**Short task:** Please repeat all of the lines that follow, exactly as written.

**Data segment:**
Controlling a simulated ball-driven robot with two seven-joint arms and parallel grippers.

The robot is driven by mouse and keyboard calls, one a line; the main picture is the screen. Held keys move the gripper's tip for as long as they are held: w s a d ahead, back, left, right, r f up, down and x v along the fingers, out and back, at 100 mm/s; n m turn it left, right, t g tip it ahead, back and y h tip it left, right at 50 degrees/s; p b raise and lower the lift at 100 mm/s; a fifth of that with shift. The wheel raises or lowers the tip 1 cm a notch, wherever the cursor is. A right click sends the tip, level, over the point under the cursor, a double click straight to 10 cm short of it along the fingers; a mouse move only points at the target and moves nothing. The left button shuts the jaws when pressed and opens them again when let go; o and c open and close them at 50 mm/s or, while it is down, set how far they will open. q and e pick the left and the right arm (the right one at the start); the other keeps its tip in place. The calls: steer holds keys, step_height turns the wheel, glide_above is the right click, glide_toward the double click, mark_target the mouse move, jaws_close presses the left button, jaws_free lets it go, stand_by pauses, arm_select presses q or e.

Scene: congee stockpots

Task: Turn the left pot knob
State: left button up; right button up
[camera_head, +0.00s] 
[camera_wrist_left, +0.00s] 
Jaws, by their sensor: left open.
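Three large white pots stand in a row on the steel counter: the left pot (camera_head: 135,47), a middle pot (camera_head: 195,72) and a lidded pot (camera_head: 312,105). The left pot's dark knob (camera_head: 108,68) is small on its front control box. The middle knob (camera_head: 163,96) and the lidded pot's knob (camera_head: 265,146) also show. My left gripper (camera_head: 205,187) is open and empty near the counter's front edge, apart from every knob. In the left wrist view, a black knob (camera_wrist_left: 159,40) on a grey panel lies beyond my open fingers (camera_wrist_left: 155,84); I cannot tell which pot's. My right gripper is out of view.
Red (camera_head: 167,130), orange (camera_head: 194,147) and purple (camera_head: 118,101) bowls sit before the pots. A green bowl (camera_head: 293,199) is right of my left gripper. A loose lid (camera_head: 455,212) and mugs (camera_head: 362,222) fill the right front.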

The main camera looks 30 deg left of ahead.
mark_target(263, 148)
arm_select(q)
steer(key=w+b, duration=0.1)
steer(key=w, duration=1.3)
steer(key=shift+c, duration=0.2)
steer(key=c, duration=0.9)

**Output below:**
Controlling a simulated ball-driven robot with two seven-joint arms and parallel grippers.

The robot is driven by mouse and keyboard calls, one a line; the main picture is the screen. Held keys move the gripper's tip for as long as they are held: w s a d ahead, back, left, right, r f up, down and x v along the fingers, out and back, at 100 mm/s; n m turn it left, right, t g tip it ahead, back and y h tip it left, right at 50 degrees/s; p b raise and lower the lift at 100 mm/s; a fifth of that with shift. The wheel raises or lowers the tip 1 cm a notch, wherever the cursor is. A right click sends the tip, level, over the point under the cursor, a double click straight to 10 cm short of it along the fingers; a mouse move only points at the target and moves nothing. The left button shuts the jaws when pressed and opens them again when let go; o and c open and close them at 50 mm/s or, while it is down, set how far they will open. q and e pick the left and the right arm (the right one at the start); the other keeps its tip in place. The calls: steer holds keys, step_height turns the wheel, glide_above is the right click, glide_toward the double click, mark_target the mouse move, jaws_close presses the left button, jaws_free lets it go, stand_by pauses, arm_select presses q or e.

Scene: congee stockpots

Task: Turn the left pot knob
State: left button up; right button up
[camera_head, +0.00s] 
[camera_wrist_left, +0.00s] 
Jaws, by their sensor: left open.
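Three large white pots stand in a row on the steel counter: the left pot (camera_head: 135,47), a middle pot (camera_head: 195,72) and a lidded pot (camera_head: 312,105). The left pot's dark knob (camera_head: 108,68) is small on its front control box. The middle knob (camera_head: 163,96) and the lidded pot's knob (camera_head: 265,146) also show. My left gripper (camera_head: 205,187) is open and empty near the counter's front edge, apart from every knob. In the left wrist view, a black knob (camera_wrist_left: 159,40) on a grey panel lies beyond my open fingers (camera_wrist_left: 155,84); I cannot tell which pot's. My right gripper is out of view.
Red (camera_head: 167,130), orange (camera_head: 194,147) and purple (camera_head: 118,101) bowls sit before the pots. A green bowl (camera_head: 293,199) is right of my left gripper. A loose lid (camera_head: 455,212) and mugs (camera_head: 362,222) fill the right front.

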The main camera looks 30 deg left of ahead.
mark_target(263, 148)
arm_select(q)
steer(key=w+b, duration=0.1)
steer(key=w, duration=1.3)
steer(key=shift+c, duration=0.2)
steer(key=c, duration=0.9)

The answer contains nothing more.